Abstract Data Types and the Uniform Referent Principle I: why Douglas T. Ross would hate nest(), unnest(), gather() and spread()

[This article was first published on R – Jocelyn Ireson-Paine's Blog, and kindly contributed to R-bloggers]. (You can report issue about the content on this page here)
Want to share your content on R-bloggers? click here if you have a blog, or here if you don't.

“What’s the Uniform Referent Principle?” my colleague asked me on reading my last post. I think I first came across it in Jean Sammet’s famous book Programming Languages: History and Fundamentals. In a description of Douglas Ross’s AED-0 language, she pointed out a feature that she thought particularly noteworthy: the notation for getting information out of a piece of data is the same regardless of how the data is stored. Or as Ross puts it: There must be a single, uniform method of referencing operands regardless of their detailed implementation. He considered this so important that he gave it a name: the Uniform Referent Principle. Unfortunately, it’s a principle universally ignored by R programmers. I’m going to explain why that is bad, and how it affects my coding of the tax and benefit calculations in our economic model.

Sammet doesn’t actually name the principle, but Ross himself does, as is evident from the title of his paper “Uniform Referents: An Essential Property for a Software Engineering Language” by Douglas T. Ross, in Software Engineering: Proceedings of the Third Symposium on Computer and Information Sciences held in Miami Beach, Florida, December, 1969 (Volume 1, edited by Julius Tou). It’s worth asking why it concerned him. His answer is as relevant now as it was in 1969. Here’s the start to his introduction:

The term software engineering is new and has yet to achieve a well-defined meaning. Most present-day software has not been engineered at all, but instead is a product of the individual experience of its creators and primarily ad hoc choices among various alternatives. The effects of this unstructured approach to software are quite obvious in terms of poor performance, missed schedules, and uncontrolled costs.

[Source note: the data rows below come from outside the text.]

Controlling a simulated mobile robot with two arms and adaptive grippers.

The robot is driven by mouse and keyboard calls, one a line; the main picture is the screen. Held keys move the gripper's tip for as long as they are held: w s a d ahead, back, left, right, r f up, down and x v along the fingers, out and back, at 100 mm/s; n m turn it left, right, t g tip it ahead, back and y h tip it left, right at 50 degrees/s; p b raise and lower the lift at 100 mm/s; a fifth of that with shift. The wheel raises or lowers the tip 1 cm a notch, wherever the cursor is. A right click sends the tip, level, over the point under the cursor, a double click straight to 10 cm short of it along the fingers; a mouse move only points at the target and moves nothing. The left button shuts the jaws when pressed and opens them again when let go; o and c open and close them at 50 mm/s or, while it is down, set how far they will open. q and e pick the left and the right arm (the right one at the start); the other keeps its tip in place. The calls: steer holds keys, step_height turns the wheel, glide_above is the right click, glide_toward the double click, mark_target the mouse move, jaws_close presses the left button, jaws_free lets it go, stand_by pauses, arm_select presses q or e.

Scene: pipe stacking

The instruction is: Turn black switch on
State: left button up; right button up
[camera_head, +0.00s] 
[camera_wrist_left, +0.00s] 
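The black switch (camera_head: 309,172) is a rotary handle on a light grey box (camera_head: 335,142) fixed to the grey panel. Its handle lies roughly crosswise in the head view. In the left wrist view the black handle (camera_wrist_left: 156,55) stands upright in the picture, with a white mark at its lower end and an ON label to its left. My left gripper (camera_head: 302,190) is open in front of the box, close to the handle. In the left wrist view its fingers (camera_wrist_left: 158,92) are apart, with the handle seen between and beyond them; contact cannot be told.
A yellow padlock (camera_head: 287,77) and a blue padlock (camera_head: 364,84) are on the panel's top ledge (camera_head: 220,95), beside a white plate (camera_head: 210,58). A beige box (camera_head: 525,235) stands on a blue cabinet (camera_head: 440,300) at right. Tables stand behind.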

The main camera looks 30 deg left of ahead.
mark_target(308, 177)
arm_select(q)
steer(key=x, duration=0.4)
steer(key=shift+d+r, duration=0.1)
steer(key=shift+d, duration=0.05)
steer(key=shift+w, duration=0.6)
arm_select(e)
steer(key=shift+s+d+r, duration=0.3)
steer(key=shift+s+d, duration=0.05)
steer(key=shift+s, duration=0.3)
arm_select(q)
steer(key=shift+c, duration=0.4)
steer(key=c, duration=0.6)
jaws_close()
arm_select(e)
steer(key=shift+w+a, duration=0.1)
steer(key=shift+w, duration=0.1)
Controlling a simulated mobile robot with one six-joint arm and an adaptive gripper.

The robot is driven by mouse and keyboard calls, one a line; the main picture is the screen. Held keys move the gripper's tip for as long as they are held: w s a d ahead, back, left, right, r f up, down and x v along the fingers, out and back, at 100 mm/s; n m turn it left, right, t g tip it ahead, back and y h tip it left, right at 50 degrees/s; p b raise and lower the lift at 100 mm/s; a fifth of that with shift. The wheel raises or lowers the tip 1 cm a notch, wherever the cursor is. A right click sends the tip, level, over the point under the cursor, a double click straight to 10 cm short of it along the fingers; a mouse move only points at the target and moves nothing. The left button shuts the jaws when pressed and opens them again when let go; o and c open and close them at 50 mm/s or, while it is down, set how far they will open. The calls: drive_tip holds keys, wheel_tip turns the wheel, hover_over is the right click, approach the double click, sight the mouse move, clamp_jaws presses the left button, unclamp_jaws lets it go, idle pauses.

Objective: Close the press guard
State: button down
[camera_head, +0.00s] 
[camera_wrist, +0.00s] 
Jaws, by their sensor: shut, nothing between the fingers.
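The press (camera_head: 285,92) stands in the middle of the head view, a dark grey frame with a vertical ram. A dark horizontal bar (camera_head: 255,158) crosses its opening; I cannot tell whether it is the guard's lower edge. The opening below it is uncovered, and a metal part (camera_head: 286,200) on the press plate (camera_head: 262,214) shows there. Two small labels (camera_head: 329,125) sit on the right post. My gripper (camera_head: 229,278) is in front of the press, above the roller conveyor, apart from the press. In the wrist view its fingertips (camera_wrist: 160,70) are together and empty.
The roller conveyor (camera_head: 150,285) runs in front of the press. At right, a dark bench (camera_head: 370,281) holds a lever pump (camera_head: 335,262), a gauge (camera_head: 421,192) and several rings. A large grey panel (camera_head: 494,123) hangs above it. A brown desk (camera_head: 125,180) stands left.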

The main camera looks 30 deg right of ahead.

Ross continues by saying that although software engineering is one of the most challenging problems facing humanity, we are beginning to systematise it and to recognise the fundamental issues. The most fundamental of these involves:

[…] one basic criterion which a general-purpose programming language must meet if it is to be used as the expressive vehicle for software engineering activities regardless of the style of practice of these activities: There must be a single, uniform method of referencing operands regardless of their detailed implementation.

Why is this so important? Ross relates it to his ideas on how to design programming languages:

Programming language features for software engineering must be carefully selected; not any old programming language features will do. An unstructured blur of assembly language depending in turn upon an ad hoc collection of machine hardware features which just happen to have been brought together for some particular computer design has a low probability of matching the real world in any profound way. Similarly, most “high-level” languages invariably will be either not complete or not concise enough to serve as a basis for software engineering, for they have a similar ad hoc ancestry with roots in scientific computation or business data processing areas, which omit many important aspects of general software construction.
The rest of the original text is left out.